— WRITTEN EXERCISE —
Provide an exact transcription of all the records.

(Items from a data source)
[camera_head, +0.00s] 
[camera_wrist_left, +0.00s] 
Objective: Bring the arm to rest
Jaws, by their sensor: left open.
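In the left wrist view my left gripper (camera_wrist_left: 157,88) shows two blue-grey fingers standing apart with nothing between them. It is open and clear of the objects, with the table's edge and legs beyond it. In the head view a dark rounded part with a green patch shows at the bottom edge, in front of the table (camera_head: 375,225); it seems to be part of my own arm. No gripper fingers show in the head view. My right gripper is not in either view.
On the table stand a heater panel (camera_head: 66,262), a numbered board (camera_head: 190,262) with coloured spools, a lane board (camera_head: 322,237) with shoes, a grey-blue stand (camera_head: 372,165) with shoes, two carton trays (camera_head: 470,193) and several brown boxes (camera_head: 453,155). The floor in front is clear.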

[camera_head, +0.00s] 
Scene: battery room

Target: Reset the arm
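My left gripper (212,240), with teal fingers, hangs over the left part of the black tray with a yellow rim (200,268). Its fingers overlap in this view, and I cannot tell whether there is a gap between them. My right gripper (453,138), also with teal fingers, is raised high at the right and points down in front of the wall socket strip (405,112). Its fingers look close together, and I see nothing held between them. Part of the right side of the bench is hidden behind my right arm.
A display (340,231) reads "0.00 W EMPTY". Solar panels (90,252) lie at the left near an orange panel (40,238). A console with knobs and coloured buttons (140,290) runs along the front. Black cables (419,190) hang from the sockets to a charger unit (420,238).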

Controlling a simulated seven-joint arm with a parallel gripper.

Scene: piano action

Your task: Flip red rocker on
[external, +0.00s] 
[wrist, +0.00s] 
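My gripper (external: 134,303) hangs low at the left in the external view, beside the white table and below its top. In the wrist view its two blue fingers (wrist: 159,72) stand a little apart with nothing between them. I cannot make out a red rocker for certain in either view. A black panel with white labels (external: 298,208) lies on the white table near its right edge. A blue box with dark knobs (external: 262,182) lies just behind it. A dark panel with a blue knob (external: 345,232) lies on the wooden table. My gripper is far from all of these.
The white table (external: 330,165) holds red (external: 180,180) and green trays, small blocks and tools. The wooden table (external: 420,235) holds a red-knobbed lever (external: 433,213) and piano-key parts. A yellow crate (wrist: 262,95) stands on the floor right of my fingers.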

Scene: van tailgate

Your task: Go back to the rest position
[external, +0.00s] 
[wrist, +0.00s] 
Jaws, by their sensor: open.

— TASK RESPONSE —
[camera_head, +0.00s] 
[camera_wrist_left, +0.00s] 
Objective: Bring the arm to rest
Jaws, by their sensor: left open.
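In the left wrist view my left gripper (camera_wrist_left: 157,88) shows two blue-grey fingers standing apart with nothing between them. It is open and clear of the objects, with the table's edge and legs beyond it. In the head view a dark rounded part with a green patch shows at the bottom edge, in front of the table (camera_head: 375,225); it seems to be part of my own arm. No gripper fingers show in the head view. My right gripper is not in either view.
On the table stand a heater panel (camera_head: 66,262), a numbered board (camera_head: 190,262) with coloured spools, a lane board (camera_head: 322,237) with shoes, a grey-blue stand (camera_head: 372,165) with shoes, two carton trays (camera_head: 470,193) and several brown boxes (camera_head: 453,155). The floor in front is clear.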

[camera_head, +0.00s] 
Scene: battery room

Target: Reset the arm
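My left gripper (212,240), with teal fingers, hangs over the left part of the black tray with a yellow rim (200,268). Its fingers overlap in this view, and I cannot tell whether there is a gap between them. My right gripper (453,138), also with teal fingers, is raised high at the right and points down in front of the wall socket strip (405,112). Its fingers look close together, and I see nothing held between them. Part of the right side of the bench is hidden behind my right arm.
A display (340,231) reads "0.00 W EMPTY". Solar panels (90,252) lie at the left near an orange panel (40,238). A console with knobs and coloured buttons (140,290) runs along the front. Black cables (419,190) hang from the sockets to a charger unit (420,238).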

Controlling a simulated seven-joint arm with a parallel gripper.

Scene: piano action

Your task: Flip red rocker on
[external, +0.00s] 
[wrist, +0.00s] 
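My gripper (external: 134,303) hangs low at the left in the external view, beside the white table and below its top. In the wrist view its two blue fingers (wrist: 159,72) stand a little apart with nothing between them. I cannot make out a red rocker for certain in either view. A black panel with white labels (external: 298,208) lies on the white table near its right edge. A blue box with dark knobs (external: 262,182) lies just behind it. A dark panel with a blue knob (external: 345,232) lies on the wooden table. My gripper is far from all of these.
The white table (external: 330,165) holds red (external: 180,180) and green trays, small blocks and tools. The wooden table (external: 420,235) holds a red-knobbed lever (external: 433,213) and piano-key parts. A yellow crate (wrist: 262,95) stands on the floor right of my fingers.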

Scene: van tailgate

Your task: Go back to the rest position
[external, +0.00s] 
[wrist, +0.00s] 
Jaws, by their sensor: open.

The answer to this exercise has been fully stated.